Y cuando los tambores de guerra comienzan a sonar, la humanidad debería empezar a temblar. Cuando los presidentes y sus generales, con sus pechos llenos de medallas, glorifican la guerra, saben que no serán ellos, ni sus hijos, ni los niños de papá quienes formarán las columnas de borregos enviados al matadero. Como siempre, serán los hijos de los obreros, de los campesinos, de los pobres quienes se ahogarán en el barro, siendo descuartizados por drones asesinos sin conciencia, pasando hambre y frío, entregando la vida por una patria que siempre los despreció. Cuando se invoca la guerra, los dueños de las empresas armamentísticas se frotan las manos, avizorando cuantiosas ganancias, avanzando en su proceso de infiltración en las estructuras económicas y políticas del poder. Cuando se nos presenta la guerra como única opción, se nos está pidiendo que renunciemos a nuestra capacidad de pensar, de dialogar, de negociar, de reconciliarnos, de construir juntos unas relacionas realmente humanas y humanizadoras. Si la única solución a todos los problemas es el conflicto bélico, entonces no hay nada más que esperar de esta humanidad.
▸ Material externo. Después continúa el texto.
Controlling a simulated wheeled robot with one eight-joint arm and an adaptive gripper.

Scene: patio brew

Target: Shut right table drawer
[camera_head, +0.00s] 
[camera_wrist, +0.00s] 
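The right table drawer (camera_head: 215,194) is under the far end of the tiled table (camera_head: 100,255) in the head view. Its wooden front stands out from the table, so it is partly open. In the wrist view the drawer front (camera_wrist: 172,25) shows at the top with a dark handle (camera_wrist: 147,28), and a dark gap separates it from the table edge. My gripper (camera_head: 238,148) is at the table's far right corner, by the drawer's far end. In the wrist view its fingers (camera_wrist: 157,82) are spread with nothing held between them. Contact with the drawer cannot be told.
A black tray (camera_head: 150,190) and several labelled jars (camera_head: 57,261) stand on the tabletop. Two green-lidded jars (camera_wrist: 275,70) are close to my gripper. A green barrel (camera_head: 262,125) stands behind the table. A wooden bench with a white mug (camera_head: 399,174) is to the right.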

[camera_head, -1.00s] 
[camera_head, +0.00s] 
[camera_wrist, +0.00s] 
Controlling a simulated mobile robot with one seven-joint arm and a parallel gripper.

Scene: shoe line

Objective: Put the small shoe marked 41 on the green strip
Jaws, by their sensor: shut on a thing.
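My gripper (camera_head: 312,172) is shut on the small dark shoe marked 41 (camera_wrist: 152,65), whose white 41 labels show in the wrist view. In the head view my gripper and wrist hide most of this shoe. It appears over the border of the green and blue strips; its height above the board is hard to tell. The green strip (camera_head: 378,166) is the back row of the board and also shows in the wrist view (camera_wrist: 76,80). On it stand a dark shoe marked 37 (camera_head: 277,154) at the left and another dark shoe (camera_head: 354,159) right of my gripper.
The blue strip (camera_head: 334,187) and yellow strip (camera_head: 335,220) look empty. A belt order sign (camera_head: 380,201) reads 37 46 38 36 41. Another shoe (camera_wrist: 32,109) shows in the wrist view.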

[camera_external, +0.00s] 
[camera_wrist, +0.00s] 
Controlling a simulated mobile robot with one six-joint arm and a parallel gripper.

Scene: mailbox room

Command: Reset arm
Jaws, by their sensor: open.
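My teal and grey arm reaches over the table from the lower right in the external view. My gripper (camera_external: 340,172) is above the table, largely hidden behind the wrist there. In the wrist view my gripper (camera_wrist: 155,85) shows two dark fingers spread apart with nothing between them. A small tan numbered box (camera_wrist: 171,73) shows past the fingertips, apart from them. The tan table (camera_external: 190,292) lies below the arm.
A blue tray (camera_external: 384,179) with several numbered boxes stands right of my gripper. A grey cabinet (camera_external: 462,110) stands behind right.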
La guerra es siempre una experiencia absolutamente cínica. Unos son quienes declaran la guerra y otros quienes las padecen. Unos engordan sus cuentas bancarias, mientras otros, la mayoría, se hunden en la miseria y el dolor. Unos enaltecen las victorias militares, mientras otros reciben solo cuerpos inertes despedazados. Unos agitan banderas, mientras otros pierden la dignidad, la humanidad y la vida.
Hace años, cuando en medio de unas protestas de cooperativistas mineros fue secuestrado y asesinado el viceministro de interior de Bolivia, escribí que la violencia no es una opción, siempre es un fracaso. Hoy lo ratifico, más convencido que nunca. En nuestro planeta tenemos guerras perpetuas (Somalia, RD del Congo, Haití), guerras silenciadas (Siria, Libia, Yemen, Sahara, Kurdistán), guerras supuestamente justas (Ucrania), guerras latentes (Myanmar, Mali, Irak), guerras absolutamente unilaterales (como el genocidio palestino). Tenemos guerras internas por el control del tráfico de drogas, armas y personas. Tenemos guerras ocultas en el expolio y exterminio de los pueblos originarios, ocupando sus tierras y saqueando sus recursos. Y hay una guerra mundial permanente que genera millones de víctimas cada año, la de los ricos contra los pobres. Las batallas de esta guerra se libran en las rutas migratorias, en la explotación laboral de niños, niñas y mujeres, en los pueblos usados como cobayas por las empresas farmacéuticas, en el hambre crónico de millones, en el tráfico de personas para su explotación laboral y sexual, en el racismo y machismo crecientes.
Me niego a aceptar un futuro, un desarrollo, una seguridad, un bienestar, incluso, la paz, logradas mediante el descarte de la mayoría, de los pobres, de los últimos, de los diferentes, ni siquiera de los inadaptados. Quiero seguir creyendo en esta humanidad, aunque cada día duela más.